*Dataset records:*
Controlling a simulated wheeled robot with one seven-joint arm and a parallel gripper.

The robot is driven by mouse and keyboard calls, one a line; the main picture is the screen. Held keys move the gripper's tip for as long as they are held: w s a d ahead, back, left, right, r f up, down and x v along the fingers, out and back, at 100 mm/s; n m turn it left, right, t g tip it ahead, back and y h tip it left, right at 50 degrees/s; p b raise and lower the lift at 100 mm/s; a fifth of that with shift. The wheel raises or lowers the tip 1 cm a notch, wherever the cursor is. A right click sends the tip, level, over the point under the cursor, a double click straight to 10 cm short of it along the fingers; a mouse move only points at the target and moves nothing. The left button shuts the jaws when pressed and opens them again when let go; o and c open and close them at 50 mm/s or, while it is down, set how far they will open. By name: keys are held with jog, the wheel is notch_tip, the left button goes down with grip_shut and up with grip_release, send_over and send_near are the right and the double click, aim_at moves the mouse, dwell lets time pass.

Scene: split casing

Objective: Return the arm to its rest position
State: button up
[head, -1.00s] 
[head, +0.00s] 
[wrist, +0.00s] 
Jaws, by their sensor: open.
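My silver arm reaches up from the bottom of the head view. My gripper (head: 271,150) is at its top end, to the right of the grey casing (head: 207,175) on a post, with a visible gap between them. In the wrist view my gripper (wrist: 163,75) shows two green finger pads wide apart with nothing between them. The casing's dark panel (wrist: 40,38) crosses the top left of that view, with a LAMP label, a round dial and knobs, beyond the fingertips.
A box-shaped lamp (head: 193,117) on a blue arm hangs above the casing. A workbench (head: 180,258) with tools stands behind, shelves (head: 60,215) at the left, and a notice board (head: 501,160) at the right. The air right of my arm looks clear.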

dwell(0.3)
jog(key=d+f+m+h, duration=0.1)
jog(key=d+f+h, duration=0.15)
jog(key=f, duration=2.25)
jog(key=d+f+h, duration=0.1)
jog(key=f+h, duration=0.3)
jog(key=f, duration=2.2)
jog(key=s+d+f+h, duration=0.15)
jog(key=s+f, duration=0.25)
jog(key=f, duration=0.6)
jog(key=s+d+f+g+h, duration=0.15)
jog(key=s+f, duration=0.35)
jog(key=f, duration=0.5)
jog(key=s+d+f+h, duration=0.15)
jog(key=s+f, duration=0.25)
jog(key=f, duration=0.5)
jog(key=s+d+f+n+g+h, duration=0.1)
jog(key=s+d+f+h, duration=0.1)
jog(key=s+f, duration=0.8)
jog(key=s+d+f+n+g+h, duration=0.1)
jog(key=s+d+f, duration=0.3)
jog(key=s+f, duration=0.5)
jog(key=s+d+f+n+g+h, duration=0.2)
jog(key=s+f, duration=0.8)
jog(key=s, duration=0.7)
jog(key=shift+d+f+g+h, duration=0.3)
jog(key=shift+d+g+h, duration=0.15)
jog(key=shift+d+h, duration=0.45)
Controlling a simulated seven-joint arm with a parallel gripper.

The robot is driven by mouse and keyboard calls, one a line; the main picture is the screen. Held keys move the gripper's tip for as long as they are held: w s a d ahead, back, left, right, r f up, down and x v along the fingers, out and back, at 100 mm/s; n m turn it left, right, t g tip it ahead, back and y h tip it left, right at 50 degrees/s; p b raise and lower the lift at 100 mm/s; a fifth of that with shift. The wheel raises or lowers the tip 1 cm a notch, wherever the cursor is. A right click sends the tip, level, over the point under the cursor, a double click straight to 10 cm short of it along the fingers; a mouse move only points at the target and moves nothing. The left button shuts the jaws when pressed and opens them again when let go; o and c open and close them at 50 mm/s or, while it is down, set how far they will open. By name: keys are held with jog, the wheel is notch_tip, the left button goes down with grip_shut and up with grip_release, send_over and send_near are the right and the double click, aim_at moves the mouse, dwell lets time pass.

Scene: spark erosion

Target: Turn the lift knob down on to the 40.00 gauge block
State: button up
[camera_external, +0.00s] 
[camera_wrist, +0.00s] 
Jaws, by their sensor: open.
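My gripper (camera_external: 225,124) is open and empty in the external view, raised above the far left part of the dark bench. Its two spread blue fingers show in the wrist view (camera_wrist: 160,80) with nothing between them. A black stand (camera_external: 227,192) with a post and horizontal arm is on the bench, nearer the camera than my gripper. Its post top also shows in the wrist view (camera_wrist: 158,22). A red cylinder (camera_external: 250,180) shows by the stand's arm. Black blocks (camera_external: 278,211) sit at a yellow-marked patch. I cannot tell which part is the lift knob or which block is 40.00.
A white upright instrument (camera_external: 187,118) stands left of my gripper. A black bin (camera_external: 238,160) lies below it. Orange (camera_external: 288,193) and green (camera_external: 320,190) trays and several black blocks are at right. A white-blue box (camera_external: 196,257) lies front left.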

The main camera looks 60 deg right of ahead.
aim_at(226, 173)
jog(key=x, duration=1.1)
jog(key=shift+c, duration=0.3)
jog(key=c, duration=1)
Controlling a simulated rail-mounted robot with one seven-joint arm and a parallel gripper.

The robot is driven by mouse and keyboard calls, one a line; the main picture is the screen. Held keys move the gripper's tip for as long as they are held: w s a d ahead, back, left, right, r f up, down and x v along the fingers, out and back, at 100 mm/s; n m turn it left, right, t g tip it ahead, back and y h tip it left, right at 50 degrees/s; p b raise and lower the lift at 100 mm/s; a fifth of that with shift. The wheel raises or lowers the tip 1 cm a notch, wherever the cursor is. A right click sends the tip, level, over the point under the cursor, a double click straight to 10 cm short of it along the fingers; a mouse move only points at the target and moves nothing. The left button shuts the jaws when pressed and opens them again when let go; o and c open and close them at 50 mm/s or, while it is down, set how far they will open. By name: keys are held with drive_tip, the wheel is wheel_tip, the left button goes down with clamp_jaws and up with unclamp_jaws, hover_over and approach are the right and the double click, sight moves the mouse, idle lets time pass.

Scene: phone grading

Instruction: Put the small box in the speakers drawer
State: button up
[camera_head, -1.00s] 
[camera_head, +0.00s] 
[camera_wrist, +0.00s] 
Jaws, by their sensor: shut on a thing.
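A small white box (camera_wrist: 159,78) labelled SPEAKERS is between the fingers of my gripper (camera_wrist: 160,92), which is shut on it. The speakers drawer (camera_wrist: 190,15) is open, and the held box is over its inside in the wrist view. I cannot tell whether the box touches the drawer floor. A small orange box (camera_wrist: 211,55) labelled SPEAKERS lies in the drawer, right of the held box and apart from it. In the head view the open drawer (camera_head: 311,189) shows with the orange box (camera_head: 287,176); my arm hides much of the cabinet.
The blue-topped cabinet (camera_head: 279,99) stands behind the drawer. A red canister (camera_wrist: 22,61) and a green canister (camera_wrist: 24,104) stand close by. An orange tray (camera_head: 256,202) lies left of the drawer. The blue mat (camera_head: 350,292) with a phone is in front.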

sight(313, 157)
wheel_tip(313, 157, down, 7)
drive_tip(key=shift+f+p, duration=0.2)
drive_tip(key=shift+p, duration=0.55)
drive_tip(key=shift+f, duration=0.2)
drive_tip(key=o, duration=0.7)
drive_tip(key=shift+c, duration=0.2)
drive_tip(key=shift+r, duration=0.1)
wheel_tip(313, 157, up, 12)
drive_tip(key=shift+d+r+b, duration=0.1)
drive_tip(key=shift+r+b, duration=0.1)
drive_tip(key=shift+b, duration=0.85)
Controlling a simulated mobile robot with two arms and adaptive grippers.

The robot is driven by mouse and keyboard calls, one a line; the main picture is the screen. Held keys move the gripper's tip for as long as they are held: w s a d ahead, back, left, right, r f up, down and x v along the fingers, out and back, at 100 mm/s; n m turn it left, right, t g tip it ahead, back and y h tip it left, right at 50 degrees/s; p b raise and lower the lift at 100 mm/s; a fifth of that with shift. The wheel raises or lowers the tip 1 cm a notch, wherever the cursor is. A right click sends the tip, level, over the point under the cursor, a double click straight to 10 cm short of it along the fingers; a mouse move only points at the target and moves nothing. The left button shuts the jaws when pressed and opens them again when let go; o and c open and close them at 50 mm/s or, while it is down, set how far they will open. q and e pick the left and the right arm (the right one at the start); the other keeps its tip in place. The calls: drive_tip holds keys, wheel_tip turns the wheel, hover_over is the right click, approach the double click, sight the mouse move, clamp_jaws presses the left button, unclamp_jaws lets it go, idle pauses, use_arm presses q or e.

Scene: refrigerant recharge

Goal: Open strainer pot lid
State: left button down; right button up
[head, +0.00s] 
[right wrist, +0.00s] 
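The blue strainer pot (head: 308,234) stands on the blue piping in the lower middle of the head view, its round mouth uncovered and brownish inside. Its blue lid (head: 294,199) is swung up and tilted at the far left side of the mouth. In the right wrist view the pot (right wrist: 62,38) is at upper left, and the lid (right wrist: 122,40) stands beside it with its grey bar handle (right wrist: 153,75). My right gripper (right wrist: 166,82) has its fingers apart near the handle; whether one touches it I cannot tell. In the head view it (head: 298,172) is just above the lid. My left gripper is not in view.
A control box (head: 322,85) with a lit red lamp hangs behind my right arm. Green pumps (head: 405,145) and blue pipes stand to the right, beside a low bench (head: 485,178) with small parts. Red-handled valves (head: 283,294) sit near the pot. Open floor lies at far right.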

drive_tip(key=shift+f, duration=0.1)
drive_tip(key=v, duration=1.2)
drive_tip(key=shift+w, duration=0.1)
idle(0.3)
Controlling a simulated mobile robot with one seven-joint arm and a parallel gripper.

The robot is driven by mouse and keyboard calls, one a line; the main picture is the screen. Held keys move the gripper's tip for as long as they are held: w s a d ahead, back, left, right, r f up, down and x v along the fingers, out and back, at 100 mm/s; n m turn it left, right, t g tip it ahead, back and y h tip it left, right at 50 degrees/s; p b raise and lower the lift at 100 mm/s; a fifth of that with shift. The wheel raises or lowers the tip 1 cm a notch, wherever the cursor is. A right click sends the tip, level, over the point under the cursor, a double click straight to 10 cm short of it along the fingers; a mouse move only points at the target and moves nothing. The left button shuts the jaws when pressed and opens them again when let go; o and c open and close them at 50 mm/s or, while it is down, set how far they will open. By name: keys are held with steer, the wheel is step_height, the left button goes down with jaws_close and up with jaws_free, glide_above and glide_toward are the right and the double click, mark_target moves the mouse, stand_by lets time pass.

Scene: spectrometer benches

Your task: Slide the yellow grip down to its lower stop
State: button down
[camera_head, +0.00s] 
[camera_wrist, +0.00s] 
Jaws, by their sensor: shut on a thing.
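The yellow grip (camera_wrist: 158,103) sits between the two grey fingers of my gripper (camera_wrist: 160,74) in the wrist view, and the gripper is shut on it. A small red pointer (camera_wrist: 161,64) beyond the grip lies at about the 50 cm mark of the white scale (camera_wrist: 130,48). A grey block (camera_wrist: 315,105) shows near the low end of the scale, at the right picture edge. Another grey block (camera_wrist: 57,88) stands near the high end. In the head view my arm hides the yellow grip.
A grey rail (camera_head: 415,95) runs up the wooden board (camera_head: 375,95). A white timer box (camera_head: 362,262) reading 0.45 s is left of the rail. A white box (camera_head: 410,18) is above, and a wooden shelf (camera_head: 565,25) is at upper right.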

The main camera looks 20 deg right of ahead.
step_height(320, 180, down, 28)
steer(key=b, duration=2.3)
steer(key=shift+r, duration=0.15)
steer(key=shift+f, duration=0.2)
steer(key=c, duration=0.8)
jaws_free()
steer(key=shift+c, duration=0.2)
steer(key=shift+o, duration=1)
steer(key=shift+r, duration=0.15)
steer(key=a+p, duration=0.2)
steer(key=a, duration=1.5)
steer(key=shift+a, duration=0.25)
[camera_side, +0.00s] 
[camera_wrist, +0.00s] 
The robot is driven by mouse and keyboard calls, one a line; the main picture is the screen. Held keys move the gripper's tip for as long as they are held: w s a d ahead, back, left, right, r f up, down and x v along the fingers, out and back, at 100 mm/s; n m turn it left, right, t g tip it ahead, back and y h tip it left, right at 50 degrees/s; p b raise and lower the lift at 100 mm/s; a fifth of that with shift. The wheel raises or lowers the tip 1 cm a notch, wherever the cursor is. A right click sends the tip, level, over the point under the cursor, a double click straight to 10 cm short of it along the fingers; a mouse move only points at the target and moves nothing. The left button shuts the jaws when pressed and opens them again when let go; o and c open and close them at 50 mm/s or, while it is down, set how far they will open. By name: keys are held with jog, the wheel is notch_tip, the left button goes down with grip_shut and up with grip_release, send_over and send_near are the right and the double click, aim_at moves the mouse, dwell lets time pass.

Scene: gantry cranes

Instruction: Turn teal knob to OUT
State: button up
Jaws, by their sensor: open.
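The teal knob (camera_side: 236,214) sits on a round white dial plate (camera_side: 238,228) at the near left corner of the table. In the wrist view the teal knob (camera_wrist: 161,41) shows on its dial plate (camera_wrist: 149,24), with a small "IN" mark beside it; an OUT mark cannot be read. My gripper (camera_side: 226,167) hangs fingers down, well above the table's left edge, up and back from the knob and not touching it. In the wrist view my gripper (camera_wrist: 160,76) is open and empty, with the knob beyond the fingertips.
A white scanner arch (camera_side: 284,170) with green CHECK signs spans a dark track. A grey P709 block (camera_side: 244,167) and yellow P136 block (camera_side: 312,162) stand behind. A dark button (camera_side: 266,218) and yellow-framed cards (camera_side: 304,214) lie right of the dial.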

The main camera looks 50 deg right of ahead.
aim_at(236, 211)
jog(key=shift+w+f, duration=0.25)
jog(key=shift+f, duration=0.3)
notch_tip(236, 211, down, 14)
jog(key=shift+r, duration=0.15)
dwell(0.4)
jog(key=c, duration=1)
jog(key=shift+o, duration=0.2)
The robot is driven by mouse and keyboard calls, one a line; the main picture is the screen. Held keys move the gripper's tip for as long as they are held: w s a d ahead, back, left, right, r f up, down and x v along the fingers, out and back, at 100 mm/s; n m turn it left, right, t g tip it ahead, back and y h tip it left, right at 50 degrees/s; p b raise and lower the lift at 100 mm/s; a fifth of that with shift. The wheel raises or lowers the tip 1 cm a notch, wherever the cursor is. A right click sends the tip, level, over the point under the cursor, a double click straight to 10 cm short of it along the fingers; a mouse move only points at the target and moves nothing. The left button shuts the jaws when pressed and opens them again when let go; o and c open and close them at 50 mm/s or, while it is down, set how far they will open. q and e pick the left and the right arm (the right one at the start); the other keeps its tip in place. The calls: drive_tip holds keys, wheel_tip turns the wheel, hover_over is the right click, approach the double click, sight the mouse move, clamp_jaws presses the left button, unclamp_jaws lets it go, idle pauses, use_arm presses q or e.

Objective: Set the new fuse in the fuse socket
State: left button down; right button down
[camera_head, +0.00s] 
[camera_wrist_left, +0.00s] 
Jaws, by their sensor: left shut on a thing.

*Directions:* From the first line of the listing above to the line with "[wrist, +0.00s]", please transcribe each line exactly, both ends included, and nothing beyond that.

*Correct output:*
Controlling a simulated wheeled robot with one seven-joint arm and a parallel gripper.

The robot is driven by mouse and keyboard calls, one a line; the main picture is the screen. Held keys move the gripper's tip for as long as they are held: w s a d ahead, back, left, right, r f up, down and x v along the fingers, out and back, at 100 mm/s; n m turn it left, right, t g tip it ahead, back and y h tip it left, right at 50 degrees/s; p b raise and lower the lift at 100 mm/s; a fifth of that with shift. The wheel raises or lowers the tip 1 cm a notch, wherever the cursor is. A right click sends the tip, level, over the point under the cursor, a double click straight to 10 cm short of it along the fingers; a mouse move only points at the target and moves nothing. The left button shuts the jaws when pressed and opens them again when let go; o and c open and close them at 50 mm/s or, while it is down, set how far they will open. By name: keys are held with jog, the wheel is notch_tip, the left button goes down with grip_shut and up with grip_release, send_over and send_near are the right and the double click, aim_at moves the mouse, dwell lets time pass.

Scene: split casing

Objective: Return the arm to its rest position
State: button up
[head, -1.00s] 
[head, +0.00s] 
[wrist, +0.00s] 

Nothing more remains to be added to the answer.